§ **TASK DETAILS**
Output exactly the lines that run from the line containing "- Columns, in" through the line containing "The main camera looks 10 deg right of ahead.", with both ends included.

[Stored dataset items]
----
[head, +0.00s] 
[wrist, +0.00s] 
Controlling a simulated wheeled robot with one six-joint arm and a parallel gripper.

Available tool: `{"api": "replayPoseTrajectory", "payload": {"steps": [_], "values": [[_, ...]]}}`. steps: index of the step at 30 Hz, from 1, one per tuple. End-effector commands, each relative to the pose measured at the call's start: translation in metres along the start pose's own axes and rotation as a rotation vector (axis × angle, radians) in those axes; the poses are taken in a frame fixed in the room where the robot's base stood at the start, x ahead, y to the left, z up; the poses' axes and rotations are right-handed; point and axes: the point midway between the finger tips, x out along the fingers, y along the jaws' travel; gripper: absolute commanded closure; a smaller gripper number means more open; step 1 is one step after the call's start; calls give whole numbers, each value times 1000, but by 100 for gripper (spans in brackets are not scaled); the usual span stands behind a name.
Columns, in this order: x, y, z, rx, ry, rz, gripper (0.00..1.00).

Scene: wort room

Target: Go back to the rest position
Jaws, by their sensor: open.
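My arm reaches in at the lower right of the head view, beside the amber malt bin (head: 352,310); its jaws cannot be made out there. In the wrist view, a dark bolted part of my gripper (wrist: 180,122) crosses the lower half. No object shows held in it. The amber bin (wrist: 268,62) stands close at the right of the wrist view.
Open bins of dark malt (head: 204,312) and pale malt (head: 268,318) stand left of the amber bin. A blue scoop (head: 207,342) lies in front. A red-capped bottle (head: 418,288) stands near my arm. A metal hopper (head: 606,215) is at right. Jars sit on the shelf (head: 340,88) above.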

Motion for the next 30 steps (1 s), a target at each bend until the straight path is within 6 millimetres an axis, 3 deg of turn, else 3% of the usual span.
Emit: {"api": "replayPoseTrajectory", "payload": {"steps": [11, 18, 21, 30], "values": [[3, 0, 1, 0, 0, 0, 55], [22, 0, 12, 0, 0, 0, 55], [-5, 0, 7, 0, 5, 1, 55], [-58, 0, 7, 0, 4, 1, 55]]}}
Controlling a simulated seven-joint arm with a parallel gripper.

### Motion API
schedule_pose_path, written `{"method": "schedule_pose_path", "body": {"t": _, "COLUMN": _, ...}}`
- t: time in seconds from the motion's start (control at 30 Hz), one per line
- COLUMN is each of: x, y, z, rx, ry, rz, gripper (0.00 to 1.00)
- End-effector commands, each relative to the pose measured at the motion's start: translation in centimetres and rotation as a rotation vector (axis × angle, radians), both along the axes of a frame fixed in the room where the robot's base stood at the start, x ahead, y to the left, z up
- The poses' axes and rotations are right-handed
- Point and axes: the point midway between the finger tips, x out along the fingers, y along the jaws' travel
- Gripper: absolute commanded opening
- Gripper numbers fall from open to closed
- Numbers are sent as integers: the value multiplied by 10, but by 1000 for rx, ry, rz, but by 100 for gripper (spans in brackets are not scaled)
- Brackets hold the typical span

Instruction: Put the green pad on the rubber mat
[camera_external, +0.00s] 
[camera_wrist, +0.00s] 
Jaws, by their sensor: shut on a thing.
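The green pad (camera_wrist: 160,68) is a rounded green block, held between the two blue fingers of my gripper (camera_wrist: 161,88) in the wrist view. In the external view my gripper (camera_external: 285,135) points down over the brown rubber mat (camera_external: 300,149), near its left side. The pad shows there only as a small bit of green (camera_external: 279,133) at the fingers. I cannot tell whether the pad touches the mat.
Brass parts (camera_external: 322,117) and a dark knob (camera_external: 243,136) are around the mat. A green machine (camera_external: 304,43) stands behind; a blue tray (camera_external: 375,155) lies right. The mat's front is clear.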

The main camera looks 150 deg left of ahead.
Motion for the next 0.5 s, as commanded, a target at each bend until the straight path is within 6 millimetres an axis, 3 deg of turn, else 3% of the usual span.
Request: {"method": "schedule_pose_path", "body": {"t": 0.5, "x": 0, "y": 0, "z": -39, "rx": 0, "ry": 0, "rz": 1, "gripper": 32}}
----
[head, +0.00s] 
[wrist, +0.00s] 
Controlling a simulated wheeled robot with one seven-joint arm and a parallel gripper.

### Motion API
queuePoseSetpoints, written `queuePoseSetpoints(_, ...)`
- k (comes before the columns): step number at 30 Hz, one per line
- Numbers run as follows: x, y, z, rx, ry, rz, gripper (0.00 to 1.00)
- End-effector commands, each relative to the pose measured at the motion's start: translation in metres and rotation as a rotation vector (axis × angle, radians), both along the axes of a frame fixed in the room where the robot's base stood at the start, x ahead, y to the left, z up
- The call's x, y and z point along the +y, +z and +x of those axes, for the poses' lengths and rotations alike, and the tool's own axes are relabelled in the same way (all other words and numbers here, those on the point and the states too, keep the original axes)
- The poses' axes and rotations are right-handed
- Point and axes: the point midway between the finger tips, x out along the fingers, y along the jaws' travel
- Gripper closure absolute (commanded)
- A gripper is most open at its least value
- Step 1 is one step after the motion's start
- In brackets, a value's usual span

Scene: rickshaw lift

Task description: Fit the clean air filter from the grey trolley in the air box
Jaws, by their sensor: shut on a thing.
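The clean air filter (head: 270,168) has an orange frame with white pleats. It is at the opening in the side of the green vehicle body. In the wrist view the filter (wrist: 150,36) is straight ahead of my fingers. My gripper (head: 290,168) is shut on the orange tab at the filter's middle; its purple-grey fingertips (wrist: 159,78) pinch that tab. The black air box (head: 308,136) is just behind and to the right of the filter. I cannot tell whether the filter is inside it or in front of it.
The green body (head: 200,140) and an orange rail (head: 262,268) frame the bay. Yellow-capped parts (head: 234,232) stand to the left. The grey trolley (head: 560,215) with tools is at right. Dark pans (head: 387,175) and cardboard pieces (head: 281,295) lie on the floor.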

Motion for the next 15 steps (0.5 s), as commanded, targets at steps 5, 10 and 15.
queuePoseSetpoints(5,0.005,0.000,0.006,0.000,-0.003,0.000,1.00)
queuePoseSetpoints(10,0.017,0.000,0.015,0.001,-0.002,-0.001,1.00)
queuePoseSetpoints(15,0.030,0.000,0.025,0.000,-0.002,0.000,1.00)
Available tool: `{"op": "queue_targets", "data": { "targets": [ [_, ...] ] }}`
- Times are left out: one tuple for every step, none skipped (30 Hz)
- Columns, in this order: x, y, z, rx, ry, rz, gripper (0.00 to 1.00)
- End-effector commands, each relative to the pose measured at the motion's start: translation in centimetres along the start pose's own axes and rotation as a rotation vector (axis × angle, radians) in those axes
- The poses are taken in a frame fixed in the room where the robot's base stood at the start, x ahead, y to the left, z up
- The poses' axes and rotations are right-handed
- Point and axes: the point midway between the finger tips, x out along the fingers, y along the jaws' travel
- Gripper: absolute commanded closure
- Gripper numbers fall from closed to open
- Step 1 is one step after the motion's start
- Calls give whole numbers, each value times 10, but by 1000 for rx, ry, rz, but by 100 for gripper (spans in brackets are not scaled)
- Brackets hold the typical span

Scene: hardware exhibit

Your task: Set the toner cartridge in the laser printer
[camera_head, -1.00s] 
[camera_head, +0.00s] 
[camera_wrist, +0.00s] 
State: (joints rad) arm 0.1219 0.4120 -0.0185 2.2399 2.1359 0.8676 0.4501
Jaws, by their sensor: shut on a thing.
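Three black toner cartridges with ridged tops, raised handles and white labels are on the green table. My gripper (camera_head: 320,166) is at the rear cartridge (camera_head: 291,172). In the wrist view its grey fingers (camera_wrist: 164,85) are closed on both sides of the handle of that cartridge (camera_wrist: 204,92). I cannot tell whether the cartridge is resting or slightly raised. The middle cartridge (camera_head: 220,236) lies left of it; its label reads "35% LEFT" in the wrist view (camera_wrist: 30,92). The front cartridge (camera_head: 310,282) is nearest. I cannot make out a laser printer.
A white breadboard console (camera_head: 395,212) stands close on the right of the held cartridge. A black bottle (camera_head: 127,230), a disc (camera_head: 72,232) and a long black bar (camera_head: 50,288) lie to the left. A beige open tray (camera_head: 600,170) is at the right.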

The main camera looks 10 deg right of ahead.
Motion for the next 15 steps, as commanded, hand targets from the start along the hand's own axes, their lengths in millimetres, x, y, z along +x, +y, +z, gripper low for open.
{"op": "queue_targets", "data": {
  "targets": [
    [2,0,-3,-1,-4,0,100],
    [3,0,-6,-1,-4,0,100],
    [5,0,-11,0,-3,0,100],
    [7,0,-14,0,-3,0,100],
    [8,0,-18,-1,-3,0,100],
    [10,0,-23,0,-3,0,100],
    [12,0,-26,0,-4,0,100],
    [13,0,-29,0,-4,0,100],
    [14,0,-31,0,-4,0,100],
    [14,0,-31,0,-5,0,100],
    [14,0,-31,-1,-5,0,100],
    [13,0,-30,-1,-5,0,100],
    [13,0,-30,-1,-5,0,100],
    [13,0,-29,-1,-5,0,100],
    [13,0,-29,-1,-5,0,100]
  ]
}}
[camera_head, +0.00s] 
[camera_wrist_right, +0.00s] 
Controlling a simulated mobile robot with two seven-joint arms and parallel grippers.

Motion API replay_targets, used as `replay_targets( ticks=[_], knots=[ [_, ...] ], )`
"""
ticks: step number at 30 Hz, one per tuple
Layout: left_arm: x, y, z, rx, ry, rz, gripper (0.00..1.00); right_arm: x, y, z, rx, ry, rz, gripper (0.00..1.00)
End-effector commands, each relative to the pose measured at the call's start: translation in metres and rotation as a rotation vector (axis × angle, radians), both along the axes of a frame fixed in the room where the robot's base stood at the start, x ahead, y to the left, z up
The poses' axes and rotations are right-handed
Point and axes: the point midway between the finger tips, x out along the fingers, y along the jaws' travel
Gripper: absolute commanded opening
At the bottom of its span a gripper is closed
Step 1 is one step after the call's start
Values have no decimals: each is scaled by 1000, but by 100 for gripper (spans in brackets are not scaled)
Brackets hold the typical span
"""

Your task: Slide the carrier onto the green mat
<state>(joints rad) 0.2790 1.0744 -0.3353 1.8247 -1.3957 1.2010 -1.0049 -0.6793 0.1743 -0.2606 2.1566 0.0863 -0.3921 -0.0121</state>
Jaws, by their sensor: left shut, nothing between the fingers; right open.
----
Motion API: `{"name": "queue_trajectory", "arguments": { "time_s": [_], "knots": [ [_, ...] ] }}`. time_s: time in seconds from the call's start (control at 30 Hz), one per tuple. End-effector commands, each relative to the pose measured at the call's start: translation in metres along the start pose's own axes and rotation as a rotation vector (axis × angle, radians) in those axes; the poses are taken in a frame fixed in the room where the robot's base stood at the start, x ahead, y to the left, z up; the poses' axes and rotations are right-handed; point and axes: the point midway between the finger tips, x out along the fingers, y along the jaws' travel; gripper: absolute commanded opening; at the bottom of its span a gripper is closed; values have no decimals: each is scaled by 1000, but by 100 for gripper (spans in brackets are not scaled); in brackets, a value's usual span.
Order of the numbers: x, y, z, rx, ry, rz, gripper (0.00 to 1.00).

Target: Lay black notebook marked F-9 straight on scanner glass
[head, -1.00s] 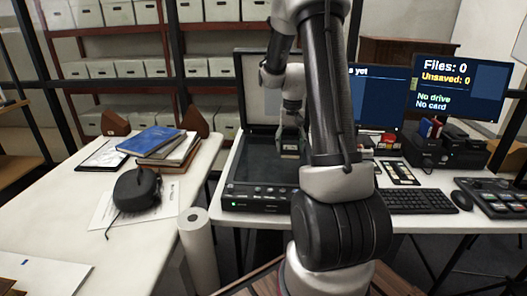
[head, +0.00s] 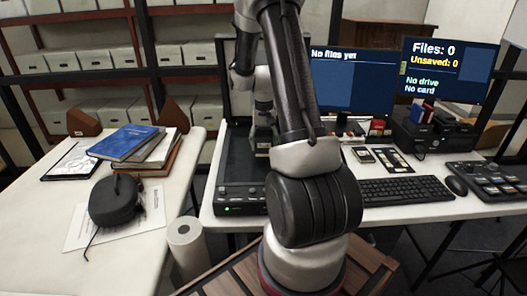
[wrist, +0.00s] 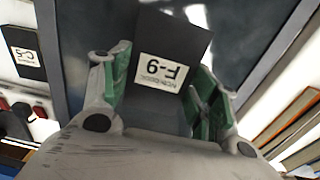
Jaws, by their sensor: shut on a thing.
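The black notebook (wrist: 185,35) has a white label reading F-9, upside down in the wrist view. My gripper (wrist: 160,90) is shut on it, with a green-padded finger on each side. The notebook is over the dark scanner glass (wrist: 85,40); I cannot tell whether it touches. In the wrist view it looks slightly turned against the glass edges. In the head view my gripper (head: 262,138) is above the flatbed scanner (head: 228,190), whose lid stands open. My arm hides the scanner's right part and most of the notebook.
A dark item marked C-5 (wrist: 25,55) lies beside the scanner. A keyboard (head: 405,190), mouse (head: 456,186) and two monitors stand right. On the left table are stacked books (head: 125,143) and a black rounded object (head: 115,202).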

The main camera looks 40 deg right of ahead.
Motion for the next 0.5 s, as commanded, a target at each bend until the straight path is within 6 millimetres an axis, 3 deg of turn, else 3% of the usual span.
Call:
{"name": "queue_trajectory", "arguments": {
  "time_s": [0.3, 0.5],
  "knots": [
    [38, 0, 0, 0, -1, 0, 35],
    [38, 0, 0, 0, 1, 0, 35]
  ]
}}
----
§ **SOLUTION TO THIS PROBLEM**
- Columns, in this order: x, y, z, rx, ry, rz, gripper (0.00 to 1.00)
- End-effector commands, each relative to the pose measured at the motion's start: translation in centimetres along the start pose's own axes and rotation as a rotation vector (axis × angle, radians) in those axes
- The poses are taken in a frame fixed in the room where the robot's base stood at the start, x ahead, y to the left, z up
- The poses' axes and rotations are right-handed
- Point and axes: the point midway between the finger tips, x out along the fingers, y along the jaws' travel
- Gripper: absolute commanded closure
- Gripper numbers fall from closed to open
- Step 1 is one step after the motion's start
- Calls give whole numbers, each value times 10, but by 1000 for rx, ry, rz, but by 100 for gripper (spans in brackets are not scaled)
- Brackets hold the typical span

Scene: hardware exhibit

Your task: Set the toner cartridge in the laser printer
[camera_head, -1.00s] 
[camera_head, +0.00s] 
[camera_wrist, +0.00s] 
State: (joints rad) arm 0.1219 0.4120 -0.0185 2.2399 2.1359 0.8676 0.4501
Jaws, by their sensor: shut on a thing.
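Three black toner cartridges with ridged tops, raised handles and white labels are on the green table. My gripper (camera_head: 320,166) is at the rear cartridge (camera_head: 291,172). In the wrist view its grey fingers (camera_wrist: 164,85) are closed on both sides of the handle of that cartridge (camera_wrist: 204,92). I cannot tell whether the cartridge is resting or slightly raised. The middle cartridge (camera_head: 220,236) lies left of it; its label reads "35% LEFT" in the wrist view (camera_wrist: 30,92). The front cartridge (camera_head: 310,282) is nearest. I cannot make out a laser printer.
A white breadboard console (camera_head: 395,212) stands close on the right of the held cartridge. A black bottle (camera_head: 127,230), a disc (camera_head: 72,232) and a long black bar (camera_head: 50,288) lie to the left. A beige open tray (camera_head: 600,170) is at the right.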

The main camera looks 10 deg right of ahead.

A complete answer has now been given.